「俳優である僕だからこそできることがあるはず。そう思って、とにかくいまは必死で取り組んでいます」(撮影:小林ばく)
新型コロナウィルスの影響で公開日が延期されていた、山田孝之主演の映画『ステップ』が7月17日に公開されることになった。山田さんは今回、初めてシングルファザー役に挑戦する。勇者から闇金業者、『全裸監督』まで、映像作品によって新たな面を見せる山田さん。さらに俳優だけでなく、プロデューサー、社長業と活動の幅を広げる、その真意とは。今年3月に行ったインタビューを配信する。(構成=平林理恵 撮影=小林ばく)

20代は我慢のときだった

15歳のときに鹿児島から上京し、16でこの世界に入って20年になります。幅広い役柄をやらせてもらい、さまざまな経験を積むことができました。いまの僕は俳優の仕事を十分に楽しめているし、やりたいと思ったことは、何でもどんどんチャレンジできる環境にいる。本当にありがたいことだと思います。
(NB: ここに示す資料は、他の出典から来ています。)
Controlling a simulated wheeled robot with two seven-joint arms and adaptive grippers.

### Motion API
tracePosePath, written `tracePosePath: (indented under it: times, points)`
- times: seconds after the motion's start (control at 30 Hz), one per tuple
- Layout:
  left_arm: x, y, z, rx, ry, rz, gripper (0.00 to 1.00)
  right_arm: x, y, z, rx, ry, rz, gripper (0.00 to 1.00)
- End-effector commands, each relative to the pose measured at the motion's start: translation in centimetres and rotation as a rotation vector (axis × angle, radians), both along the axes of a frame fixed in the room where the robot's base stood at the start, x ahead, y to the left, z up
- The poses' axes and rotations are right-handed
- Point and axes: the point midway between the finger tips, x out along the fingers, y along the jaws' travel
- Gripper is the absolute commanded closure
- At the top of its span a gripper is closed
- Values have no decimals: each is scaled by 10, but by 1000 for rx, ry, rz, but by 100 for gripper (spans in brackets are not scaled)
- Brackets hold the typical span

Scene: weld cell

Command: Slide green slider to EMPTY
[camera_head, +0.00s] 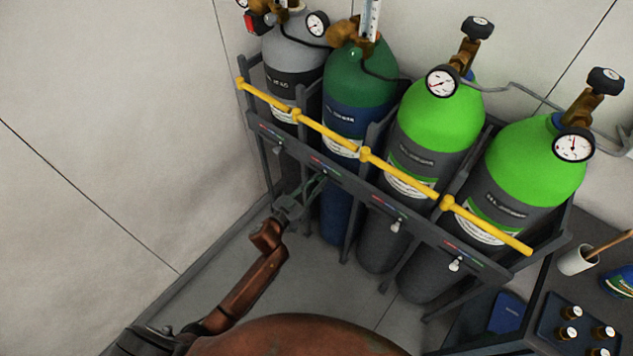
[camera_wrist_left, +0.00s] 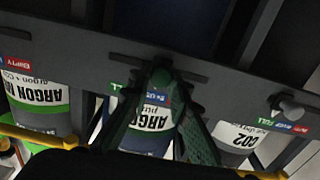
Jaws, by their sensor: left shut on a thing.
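The grey rack (camera_head: 340,188) carries a row of gas cylinders, with a coloured label strip and slider below each. My left gripper (camera_head: 318,182) reaches the rack's front rail below the dark green cylinder (camera_head: 359,82). It also shows in the left wrist view (camera_wrist_left: 161,72), its green fingers closed together at the rail. It is shut on the slider there, whose knob is hidden by the fingertips. In the wrist view a green FULL label (camera_wrist_left: 116,88) and a blue label (camera_wrist_left: 154,99) show beside the fingers. The red label is hidden. My right gripper is out of view.
Neighbouring slider knobs (camera_head: 395,226) and (camera_head: 454,265) stick out along the rail to the right. A yellow bar (camera_head: 330,135) crosses the cylinders above. A dark table with a tray (camera_head: 550,327) and white cup (camera_head: 576,261) stands at right. The floor left of the rack is clear.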

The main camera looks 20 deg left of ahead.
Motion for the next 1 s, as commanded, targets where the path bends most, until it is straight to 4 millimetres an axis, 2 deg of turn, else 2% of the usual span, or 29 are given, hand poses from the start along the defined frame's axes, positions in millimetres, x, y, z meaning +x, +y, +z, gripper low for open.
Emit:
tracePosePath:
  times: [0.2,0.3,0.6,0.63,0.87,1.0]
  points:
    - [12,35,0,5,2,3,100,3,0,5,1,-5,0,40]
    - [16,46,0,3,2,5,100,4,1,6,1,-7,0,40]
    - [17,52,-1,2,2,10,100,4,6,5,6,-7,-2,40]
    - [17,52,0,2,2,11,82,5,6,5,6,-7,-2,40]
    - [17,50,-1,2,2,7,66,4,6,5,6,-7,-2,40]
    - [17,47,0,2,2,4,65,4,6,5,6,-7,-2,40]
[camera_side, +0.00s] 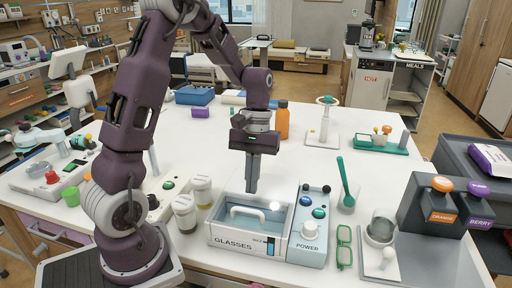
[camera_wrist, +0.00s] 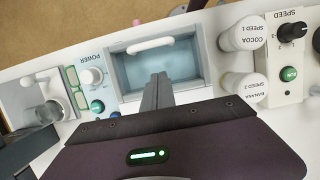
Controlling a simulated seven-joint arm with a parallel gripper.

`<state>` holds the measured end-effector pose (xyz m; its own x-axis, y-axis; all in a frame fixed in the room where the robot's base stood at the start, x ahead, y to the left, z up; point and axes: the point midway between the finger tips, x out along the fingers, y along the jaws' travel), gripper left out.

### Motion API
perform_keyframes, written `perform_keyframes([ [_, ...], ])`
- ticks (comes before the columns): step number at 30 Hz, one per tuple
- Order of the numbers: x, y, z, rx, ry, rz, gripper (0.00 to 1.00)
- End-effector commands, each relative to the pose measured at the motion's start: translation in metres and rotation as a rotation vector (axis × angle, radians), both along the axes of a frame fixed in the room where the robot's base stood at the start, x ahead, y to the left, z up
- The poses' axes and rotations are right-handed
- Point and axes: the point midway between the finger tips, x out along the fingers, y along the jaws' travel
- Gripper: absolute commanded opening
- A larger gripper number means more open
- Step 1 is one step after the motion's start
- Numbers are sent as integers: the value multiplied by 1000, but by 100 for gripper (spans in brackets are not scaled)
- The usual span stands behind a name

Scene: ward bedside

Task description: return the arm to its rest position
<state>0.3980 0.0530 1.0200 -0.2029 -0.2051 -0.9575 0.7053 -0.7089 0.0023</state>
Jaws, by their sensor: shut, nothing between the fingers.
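My purple arm reaches over the white table (camera_side: 330,165) with my gripper (camera_side: 251,190) pointing down. The two fingers are closed together with nothing between them. They hang just above the back part of the box labelled GLASSES (camera_side: 235,240), which has a white handle and a pale blue inside. In the wrist view the closed fingers (camera_wrist: 158,92) show in front of the same box (camera_wrist: 190,65). I cannot tell the exact gap between the fingertips and the box.
The POWER control box (camera_side: 311,228) stands right of the GLASSES box, with green glasses (camera_side: 343,247) beside it. Lidded jars (camera_side: 185,213) stand on the left. An orange bottle (camera_side: 283,120) stands behind my gripper.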

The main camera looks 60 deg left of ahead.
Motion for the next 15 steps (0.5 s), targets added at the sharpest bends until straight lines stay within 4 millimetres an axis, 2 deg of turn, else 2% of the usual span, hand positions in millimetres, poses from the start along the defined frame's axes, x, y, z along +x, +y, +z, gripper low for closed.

でも振り返ってみると、20代まではどこか気持ちが閉じていて、壁を作って周りを寄せつけないところがあった。もちろん楽しい出来事はいっぱいあったし、いい作品にも出合えたんですよ。でも、総じて考えると、20代は我慢のときだったのかな。

それが、30代になったらとにかく楽しくなってきました。メジャーな作品からマニアックな作品まで、映画、ドラマ問わず出演することができたし、プロデューサーとしても作品にかかわれた。さらに俳優を目指す人のための新しいメディア「ミラーライアー」の立ち上げに参画し、スターとファンとをつなぐライブコマース(ライブ動画を見ながら商品を購入できる通販)事業を行う会社「ミーアンドスターズ」も設立しました。
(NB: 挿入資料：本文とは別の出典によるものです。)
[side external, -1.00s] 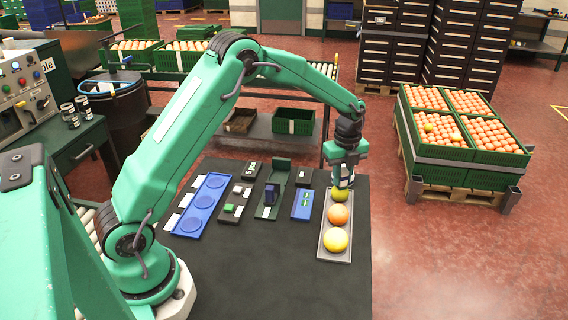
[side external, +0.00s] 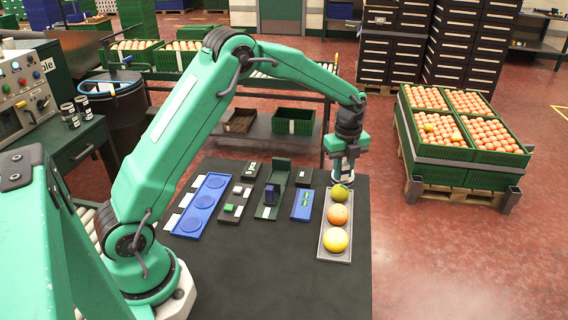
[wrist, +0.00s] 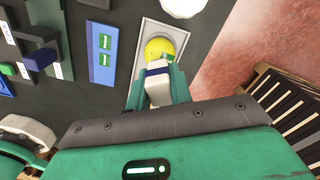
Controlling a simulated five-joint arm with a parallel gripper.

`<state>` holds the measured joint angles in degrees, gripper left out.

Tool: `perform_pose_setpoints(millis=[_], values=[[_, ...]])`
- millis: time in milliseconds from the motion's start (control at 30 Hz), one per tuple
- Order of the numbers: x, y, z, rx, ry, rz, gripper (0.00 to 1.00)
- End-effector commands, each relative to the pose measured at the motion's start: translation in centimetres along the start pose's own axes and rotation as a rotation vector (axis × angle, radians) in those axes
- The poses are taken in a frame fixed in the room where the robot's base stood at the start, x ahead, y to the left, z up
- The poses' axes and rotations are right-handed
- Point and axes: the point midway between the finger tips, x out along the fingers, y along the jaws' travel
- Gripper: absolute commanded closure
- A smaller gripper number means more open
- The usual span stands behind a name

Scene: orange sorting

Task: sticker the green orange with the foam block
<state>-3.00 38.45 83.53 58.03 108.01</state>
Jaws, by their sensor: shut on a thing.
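The green orange (side external: 340,193) sits at the far end of a grey tray (side external: 324,244), under my gripper (side external: 343,172). It looks yellow-green in the wrist view (wrist: 158,47). My gripper (wrist: 160,86) is shut on a white foam block (wrist: 158,92) with a dark blue end (wrist: 157,71), above and close to the orange. A small green patch with a pale mark, like a sticker, shows at the orange's edge beside the block; I cannot tell if the block touches it. A blue card (wrist: 103,62) carries two green stickers.
An orange fruit (side external: 337,215) and a yellow fruit (side external: 336,240) share the tray. Left of the card are a dark green stand (side external: 281,175) and a blue tray with round recesses (side external: 203,202). The dark table is clear in front.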

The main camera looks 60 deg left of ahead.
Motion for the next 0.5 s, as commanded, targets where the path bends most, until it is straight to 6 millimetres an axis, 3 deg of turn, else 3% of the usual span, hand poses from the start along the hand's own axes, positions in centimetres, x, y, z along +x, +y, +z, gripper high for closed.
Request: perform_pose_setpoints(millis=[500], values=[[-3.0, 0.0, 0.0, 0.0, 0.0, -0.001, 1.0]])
新しく始めたこれらの活動はすべて俳優業につながっていて、同業者やこれから俳優を志す人たちが仕事をしやすくなることを目指しています。俳優である僕だからこそできることがあるはず。そう思って、とにかくいまは必死で取り組んでいます。

そんなとき、飯塚健監督からやってみないかと誘われたのが、映画『ステップ』の健一役でした。30歳の若さで妻に突然先立たれ、1歳半の娘とともに生きていくという役柄です。妻を失い、娘を育てるという経験はしたことがない。でも脚本を読んで、僕にとってこの役を演じることが必要に思えたのでオファーをお受けしました。